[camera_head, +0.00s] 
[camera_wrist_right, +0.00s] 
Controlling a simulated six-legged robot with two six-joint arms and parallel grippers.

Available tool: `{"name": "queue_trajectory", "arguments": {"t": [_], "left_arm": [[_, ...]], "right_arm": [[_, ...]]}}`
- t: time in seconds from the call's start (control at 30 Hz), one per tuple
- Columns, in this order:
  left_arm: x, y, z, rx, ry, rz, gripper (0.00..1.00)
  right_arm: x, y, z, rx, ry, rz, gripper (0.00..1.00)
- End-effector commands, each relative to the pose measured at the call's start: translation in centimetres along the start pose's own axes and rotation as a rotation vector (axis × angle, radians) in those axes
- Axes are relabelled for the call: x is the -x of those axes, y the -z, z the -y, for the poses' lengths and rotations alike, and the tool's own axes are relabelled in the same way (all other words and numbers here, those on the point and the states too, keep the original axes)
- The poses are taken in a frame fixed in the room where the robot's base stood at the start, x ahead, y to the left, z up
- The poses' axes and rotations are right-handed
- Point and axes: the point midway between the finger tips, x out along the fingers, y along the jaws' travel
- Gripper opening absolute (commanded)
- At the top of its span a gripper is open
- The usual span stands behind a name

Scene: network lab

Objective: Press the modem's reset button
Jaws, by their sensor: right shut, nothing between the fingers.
┄┄┄┄┄┄
Write out, word for word, the line containing "Scene: network lab" and every line after it to the end of the data above.

Scene: network lab

Objective: Press the modem's reset button
Jaws, by their sensor: right shut, nothing between the fingers.

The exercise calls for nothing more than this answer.